Jesse Eisinger is upset that the wrong people are going to jail. Nobody from Lehman, Merrill Lynch or Citigroup, no top AIG or Bear Stearns executives, no big mortgage company executive, not even Angelo Mozillo.  

Eisinger dismisses the insider trading prosecutions as a “sideshow” to take attention away from the lack of prosecutions over the banking meltdown. That’s because it’s easier to convict for insider trading than for corporate stupidity.  Yet, says Eisinger, Enron was complicated and yet “prosecutors got the big boys.”

Eisinger’s incredulous:  “The world was almost brought low by the American banking system and we are supposed to think that no one did anything wrong?” He dismisses as “wildly implausible” the explanation that the banking disaster was unforeseeable, and “shocking” that the “dumb-rather-than-venal justification” has been “pervasive and triumphant.” According to Eisinger, “it strains credulity to contend no one was” guilty of a crime. 
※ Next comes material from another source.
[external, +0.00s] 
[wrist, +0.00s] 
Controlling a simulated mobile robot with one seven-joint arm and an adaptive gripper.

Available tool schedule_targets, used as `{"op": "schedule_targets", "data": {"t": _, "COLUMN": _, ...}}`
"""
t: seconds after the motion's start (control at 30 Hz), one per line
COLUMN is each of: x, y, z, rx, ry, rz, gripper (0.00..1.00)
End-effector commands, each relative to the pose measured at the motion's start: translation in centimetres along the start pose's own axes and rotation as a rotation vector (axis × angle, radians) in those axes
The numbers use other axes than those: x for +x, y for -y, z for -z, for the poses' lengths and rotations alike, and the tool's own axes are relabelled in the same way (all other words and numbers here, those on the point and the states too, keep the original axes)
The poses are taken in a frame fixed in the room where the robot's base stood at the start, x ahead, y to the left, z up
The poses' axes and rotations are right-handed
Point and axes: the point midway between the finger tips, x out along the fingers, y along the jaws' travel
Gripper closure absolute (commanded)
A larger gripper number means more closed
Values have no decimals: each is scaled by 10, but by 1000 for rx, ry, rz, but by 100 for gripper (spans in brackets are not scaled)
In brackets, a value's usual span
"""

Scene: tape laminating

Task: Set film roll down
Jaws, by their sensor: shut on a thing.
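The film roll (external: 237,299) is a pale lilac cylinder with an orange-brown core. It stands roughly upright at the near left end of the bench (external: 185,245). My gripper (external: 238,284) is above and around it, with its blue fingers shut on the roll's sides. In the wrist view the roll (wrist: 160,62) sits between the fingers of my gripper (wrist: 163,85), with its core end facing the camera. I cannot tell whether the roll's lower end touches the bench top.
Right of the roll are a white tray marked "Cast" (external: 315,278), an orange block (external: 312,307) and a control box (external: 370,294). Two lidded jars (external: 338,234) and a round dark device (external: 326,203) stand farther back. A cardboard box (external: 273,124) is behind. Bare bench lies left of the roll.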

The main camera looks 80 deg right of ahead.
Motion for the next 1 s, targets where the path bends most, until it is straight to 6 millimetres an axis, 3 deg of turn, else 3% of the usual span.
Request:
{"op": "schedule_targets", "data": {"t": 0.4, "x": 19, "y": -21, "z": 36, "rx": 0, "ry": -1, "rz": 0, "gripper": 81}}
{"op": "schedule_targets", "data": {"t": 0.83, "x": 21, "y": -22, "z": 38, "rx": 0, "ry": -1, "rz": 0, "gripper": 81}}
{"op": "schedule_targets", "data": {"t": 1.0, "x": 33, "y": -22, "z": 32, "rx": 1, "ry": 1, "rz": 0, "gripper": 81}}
Well, my credulity is doing ok because I don’t think that losing a lot of money is a crime. Of course, if the prosecutors were unleashed, as they were in Enron, they could probably trump up some crime or other, but it wouldn’t be losing money. At worst it would be lying about it, as supposedly happened in Enron. But the money still would have been lost. 

Even most journalists seem to understand this now.  Hopefully the few that don’t will not make a comeback anytime soon.

I was already no fan of the insider trading prosecutions. The idea that they occurred just to divert attention from the absence of even dumber prosecutions for losing money is plausible but not reassuring.